* [Task] Scan the records for the string "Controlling"; copy each line where it occurs.
*** Data shown
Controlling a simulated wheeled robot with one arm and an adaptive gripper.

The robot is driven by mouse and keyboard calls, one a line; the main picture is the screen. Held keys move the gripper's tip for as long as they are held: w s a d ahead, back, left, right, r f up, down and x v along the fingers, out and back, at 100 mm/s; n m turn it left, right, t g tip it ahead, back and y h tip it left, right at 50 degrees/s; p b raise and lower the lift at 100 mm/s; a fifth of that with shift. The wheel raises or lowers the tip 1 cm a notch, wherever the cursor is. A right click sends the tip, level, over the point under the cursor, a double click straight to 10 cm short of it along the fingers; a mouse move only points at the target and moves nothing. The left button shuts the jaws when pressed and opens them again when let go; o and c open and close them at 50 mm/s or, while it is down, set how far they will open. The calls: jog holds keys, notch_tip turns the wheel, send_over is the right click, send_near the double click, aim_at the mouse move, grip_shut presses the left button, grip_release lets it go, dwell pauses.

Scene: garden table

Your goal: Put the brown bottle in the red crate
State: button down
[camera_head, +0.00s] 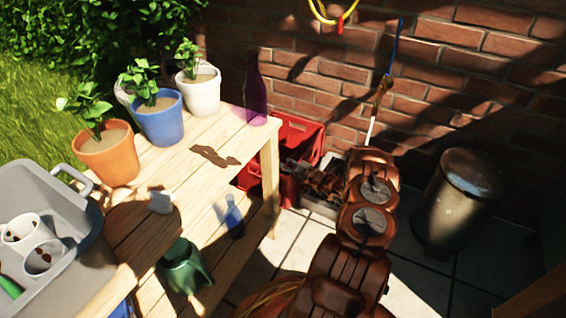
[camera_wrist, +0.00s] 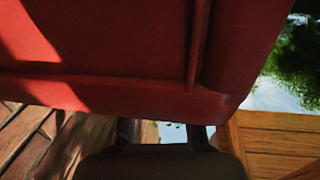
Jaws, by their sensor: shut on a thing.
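The red crate (camera_head: 299,133) stands on the paving behind the far end of the table, against the brick wall. My gripper (camera_head: 322,180) is low at the crate's near right side, small and partly in shadow. In the wrist view the red crate wall (camera_wrist: 100,50) fills the upper part, very close. My gripper's two dark fingers (camera_wrist: 163,132) run up behind its lower edge, so the tips are hidden. The gripper is shut on something, but the held thing is hidden. I cannot make out the brown bottle in either view.
A purple bottle (camera_head: 256,90) stands at the far end of the wooden table (camera_head: 215,140). A blue bottle (camera_head: 234,216) and a green watering can (camera_head: 185,267) are lower down. Potted plants and a grey tub (camera_head: 40,180) occupy the tabletop's left. A dark bin (camera_head: 462,200) stands right.

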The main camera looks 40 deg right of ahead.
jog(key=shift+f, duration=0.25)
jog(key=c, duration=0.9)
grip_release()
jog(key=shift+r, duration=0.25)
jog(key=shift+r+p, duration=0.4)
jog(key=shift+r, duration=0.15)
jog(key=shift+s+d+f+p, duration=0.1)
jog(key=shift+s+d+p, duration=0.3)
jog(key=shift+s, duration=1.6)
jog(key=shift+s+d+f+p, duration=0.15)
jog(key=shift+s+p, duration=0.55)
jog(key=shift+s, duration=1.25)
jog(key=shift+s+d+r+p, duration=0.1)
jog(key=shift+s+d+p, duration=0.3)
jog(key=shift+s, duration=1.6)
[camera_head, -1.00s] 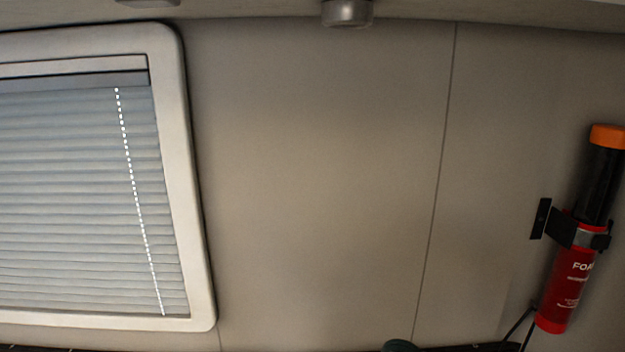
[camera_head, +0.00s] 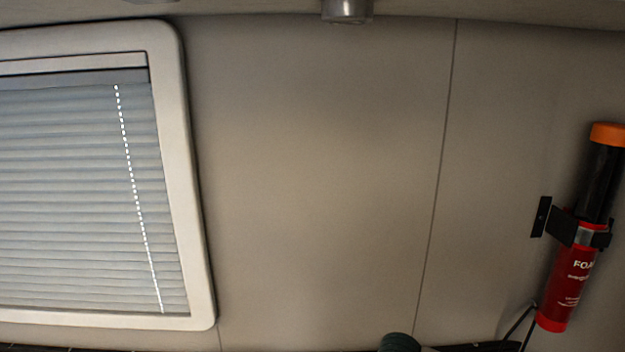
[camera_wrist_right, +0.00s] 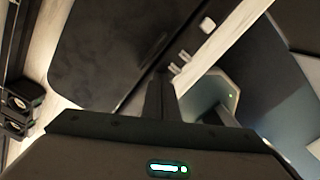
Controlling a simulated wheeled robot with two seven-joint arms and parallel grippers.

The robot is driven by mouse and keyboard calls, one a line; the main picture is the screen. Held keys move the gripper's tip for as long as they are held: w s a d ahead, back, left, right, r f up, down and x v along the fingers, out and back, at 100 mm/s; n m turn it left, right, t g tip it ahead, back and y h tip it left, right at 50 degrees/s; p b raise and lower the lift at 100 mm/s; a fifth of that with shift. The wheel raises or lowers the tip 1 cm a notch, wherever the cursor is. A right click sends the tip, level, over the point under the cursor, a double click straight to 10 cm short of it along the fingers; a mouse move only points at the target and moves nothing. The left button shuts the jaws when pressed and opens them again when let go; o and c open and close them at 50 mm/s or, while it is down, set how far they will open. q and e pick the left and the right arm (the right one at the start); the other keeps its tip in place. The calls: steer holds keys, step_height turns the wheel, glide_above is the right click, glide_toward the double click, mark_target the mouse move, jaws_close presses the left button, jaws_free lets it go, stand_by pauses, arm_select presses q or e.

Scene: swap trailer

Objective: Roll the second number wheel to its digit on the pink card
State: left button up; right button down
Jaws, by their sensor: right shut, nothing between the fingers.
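No number wheel and no pink card shows in either view. My right gripper (camera_wrist_right: 162,95) shows in the right wrist view, its dark body across the bottom with a small green light. It is shut with nothing visible held. It is in front of a dark panel with rounded corners (camera_wrist_right: 108,45); I cannot tell whether it touches anything. Neither gripper shows in the head view, which looks at the wall.
The head view shows a window with a lowered blind (camera_head: 85,190), a bare wall (camera_head: 320,180) and a red extinguisher (camera_head: 565,285) with an orange cap. A dark green rounded thing (camera_head: 399,342) shows at the bottom edge. Black fittings (camera_wrist_right: 18,100) are left in the wrist view.
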******
* [Response]
Controlling a simulated wheeled robot with one arm and an adaptive gripper.
Controlling a simulated wheeled robot with two seven-joint arms and parallel grippers.

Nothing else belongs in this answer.